_Stated task_
Review the material line by line. Identify and copy every line that contains the string "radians".

_Records of robot tool calls_

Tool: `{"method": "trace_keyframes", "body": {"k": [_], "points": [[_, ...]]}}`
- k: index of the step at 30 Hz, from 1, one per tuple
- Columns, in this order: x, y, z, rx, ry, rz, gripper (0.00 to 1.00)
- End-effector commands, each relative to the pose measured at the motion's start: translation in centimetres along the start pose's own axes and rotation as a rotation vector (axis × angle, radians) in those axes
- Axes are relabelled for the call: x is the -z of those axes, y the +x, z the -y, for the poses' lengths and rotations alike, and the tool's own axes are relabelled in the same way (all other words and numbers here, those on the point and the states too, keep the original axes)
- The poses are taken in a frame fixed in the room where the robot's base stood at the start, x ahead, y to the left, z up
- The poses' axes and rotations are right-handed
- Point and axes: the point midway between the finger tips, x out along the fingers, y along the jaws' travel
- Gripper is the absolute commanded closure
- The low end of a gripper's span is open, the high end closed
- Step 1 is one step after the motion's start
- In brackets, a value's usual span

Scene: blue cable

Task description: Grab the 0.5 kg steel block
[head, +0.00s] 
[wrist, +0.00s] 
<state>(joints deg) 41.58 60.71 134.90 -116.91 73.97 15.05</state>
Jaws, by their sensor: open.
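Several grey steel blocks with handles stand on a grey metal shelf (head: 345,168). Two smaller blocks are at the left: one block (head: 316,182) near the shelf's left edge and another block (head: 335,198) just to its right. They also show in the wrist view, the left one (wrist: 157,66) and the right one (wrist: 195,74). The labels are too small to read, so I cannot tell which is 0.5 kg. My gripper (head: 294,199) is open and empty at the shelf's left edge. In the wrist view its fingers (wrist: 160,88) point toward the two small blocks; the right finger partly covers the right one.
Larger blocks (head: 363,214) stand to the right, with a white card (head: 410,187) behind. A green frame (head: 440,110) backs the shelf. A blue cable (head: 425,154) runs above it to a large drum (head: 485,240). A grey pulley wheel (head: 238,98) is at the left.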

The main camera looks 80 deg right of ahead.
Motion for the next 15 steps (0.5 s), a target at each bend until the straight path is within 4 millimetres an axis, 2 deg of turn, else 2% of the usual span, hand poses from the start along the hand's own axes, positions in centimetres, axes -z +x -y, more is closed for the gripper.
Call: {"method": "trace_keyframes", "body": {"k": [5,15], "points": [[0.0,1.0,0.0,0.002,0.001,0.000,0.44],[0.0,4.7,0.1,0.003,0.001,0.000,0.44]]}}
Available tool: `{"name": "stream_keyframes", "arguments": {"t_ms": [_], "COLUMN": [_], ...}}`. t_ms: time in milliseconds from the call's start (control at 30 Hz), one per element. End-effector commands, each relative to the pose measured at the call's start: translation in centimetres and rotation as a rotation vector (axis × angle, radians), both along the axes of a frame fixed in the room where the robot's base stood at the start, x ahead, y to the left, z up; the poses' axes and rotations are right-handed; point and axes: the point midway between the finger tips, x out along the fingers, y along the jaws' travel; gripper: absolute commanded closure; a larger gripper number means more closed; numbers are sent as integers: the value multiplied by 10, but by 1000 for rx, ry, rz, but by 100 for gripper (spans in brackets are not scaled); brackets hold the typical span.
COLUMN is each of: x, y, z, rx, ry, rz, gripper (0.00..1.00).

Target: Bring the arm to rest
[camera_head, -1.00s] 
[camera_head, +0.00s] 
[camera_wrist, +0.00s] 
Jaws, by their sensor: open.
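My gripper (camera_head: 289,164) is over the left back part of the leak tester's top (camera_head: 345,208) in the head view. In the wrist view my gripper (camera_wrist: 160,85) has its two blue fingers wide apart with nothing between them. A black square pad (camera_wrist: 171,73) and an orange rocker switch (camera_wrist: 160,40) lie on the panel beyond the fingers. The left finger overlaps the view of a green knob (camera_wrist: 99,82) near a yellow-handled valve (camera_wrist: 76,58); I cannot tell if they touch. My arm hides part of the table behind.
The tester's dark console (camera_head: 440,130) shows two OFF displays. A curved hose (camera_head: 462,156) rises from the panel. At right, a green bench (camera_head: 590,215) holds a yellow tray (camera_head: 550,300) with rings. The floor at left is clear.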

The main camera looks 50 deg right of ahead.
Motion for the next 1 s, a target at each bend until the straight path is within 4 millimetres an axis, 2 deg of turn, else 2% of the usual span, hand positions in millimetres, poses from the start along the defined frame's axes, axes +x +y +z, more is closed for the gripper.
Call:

_Written answer_
- End-effector commands, each relative to the pose measured at the motion's start: translation in centimetres along the start pose's own axes and rotation as a rotation vector (axis × angle, radians) in those axes
Available tool: `{"name": "stream_keyframes", "arguments": {"t_ms": [_], "COLUMN": [_], ...}}`. t_ms: time in milliseconds from the call's start (control at 30 Hz), one per element. End-effector commands, each relative to the pose measured at the call's start: translation in centimetres and rotation as a rotation vector (axis × angle, radians), both along the axes of a frame fixed in the room where the robot's base stood at the start, x ahead, y to the left, z up; the poses' axes and rotations are right-handed; point and axes: the point midway between the finger tips, x out along the fingers, y along the jaws' travel; gripper: absolute commanded closure; a larger gripper number means more closed; numbers are sent as integers: the value multiplied by 10, but by 1000 for rx, ry, rz, but by 100 for gripper (spans in brackets are not scaled); brackets hold the typical span.

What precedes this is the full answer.